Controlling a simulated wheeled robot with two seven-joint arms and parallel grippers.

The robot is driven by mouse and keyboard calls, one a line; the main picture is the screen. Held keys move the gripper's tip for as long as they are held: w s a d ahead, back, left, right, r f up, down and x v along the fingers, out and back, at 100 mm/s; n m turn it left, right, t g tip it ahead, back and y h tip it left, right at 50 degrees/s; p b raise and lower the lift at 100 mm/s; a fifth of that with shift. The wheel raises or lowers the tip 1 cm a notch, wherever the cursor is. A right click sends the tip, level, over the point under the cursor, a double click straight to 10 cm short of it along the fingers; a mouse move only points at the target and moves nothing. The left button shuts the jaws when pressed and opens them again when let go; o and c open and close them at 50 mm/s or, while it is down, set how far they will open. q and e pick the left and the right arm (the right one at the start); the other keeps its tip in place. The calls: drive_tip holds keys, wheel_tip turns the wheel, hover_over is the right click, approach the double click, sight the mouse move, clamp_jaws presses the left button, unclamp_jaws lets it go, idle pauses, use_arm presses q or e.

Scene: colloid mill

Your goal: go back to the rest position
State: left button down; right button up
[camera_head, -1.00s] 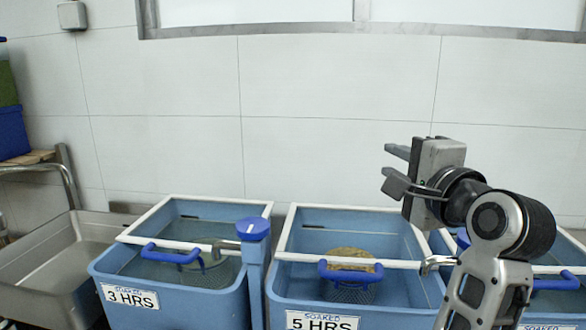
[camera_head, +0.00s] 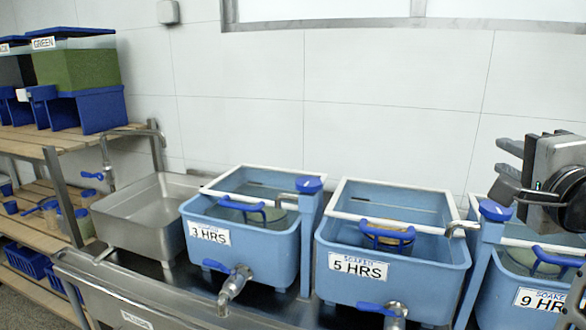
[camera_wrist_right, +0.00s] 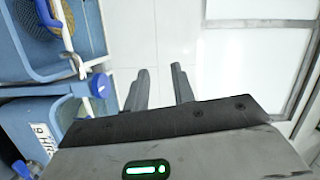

Given request: Give the material again exactly as it is, but keep the pictures out.

Response below:
Controlling a simulated wheeled robot with two seven-joint arms and parallel grippers.

The robot is driven by mouse and keyboard calls, one a line; the main picture is the screen. Held keys move the gripper's tip for as long as they are held: w s a d ahead, back, left, right, r f up, down and x v along the fingers, out and back, at 100 mm/s; n m turn it left, right, t g tip it ahead, back and y h tip it left, right at 50 degrees/s; p b raise and lower the lift at 100 mm/s; a fifth of that with shift. The wheel raises or lowers the tip 1 cm a notch, wherever the cursor is. A right click sends the tip, level, over the point under the cursor, a double click straight to 10 cm short of it along the fingers; a mouse move only points at the target and moves nothing. The left button shuts the jaws when pressed and opens them again when let go; o and c open and close them at 50 mm/s or, while it is down, set how far they will open. q and e pick the left and the right arm (the right one at the start); the other keeps its tip in place. The calls: drive_tip holds keys, wheel_tip turns the wheel, hover_over is the right click, approach the double click, sight the mouse move, clamp_jaws presses the left button, unclamp_jaws lets it go, idle pauses, use_arm presses q or e.

Scene: colloid mill

Your goal: go back to the rest position
State: left button down; right button up
[camera_head, -1.00s] 
[camera_head, +0.00s] 
[camera_wrist_right, +0.00s] 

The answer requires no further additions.